Dr. Lisa Gayle Hazirjian will present on “How Can History Help the Labor Movement?: Three episodes from the working-class African American freedom struggle in Rocky Mount, North Carolina.” She is the recipient of the 2008 Merl E. Reed Fellowship in Southern Labor History, which is administered by the Southern Labor Archives at Georgia State University Library. Dr. Hazirjian is a SAGES Postdoctoral Fellow & Lecturer in History at Case Western Reserve University and has presented her research on poverty and working-class African American politics in numerous venues including the Southern Labor Studies/Labor and Working Class History Association Conference, the Southern Historical Association, and the Phoenix Historical Society’s 60th Anniversary Commemoration of the 1946 Tobacco Organizing Campaign in Rocky Mount, NC.

 

Dr. Hazirjian received her Ph.D. in History from Duke University (2003); her dissertation is titled “Negotiating Poverty: Economic Insecurity and the Politics of Working-Class Life in Rocky Mount, North Carolina, 1929-1969”. She has published and presented extensively on race, gender, class, and labor.

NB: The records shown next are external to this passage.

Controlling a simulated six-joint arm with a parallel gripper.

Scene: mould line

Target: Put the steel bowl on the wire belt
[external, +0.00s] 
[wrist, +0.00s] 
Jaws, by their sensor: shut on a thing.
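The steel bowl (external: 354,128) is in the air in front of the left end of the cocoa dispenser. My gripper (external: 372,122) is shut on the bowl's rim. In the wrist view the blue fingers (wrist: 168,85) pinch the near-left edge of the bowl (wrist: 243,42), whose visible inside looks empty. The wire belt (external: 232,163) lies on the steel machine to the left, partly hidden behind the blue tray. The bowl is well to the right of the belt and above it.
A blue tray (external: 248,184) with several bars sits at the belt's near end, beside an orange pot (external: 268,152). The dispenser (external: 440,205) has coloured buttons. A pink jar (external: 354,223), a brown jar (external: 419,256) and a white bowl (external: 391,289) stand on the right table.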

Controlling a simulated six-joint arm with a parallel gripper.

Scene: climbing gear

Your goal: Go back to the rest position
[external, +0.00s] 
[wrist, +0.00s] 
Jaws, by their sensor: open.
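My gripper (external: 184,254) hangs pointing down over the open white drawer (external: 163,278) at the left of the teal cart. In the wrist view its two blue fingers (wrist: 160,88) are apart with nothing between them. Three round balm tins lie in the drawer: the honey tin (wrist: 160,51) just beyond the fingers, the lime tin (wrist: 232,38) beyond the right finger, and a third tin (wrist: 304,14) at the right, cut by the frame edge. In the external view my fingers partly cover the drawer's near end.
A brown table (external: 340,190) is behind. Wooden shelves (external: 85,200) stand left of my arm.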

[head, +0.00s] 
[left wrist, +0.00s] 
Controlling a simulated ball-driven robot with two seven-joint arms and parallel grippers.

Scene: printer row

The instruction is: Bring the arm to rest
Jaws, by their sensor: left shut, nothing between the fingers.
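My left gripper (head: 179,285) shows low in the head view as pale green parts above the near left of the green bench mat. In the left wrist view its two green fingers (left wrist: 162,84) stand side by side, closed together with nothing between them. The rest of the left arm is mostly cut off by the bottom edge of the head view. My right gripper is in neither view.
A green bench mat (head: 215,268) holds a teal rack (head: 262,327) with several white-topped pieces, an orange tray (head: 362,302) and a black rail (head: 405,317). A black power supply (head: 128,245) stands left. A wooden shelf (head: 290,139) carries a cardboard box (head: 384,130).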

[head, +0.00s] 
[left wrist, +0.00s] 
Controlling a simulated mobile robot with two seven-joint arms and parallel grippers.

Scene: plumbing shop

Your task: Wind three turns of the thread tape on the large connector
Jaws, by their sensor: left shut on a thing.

The Merl E. Reed Fellowship in Southern Labor History was created to honor Dr. Merl Reed, professor, scholar and founder of the Southern Labor Archives, for his many contributions to education and labor history.

One or more fellowships of $250-$500 are awarded annually to individuals whose research in the Southern Labor Archives will lead to a book, article, dissertation, or other substantive product. In return, recipients will make a presentation about their research to the Georgia State University community within one academic year after receiving the award. Faculty members, graduate students, upper-level undergraduates, and recognized independent scholars and artists are encouraged to apply.

The Southern Labor Archives, established in 1971, is dedicated to collecting, preserving and making available the documentary heritage of Southern workers and their unions, as well as that of workers and unions having an historic relationship to the region.

The presentation will take place on Monday, April 6, from 12:00-1:00 PM in the Colloquium Room of Georgia State University Library (Library South 8). For more information, please contact Traci Drummond, Archivist, Southern Labor Archives (404.413.2880 or tdrummond@gsu.edu).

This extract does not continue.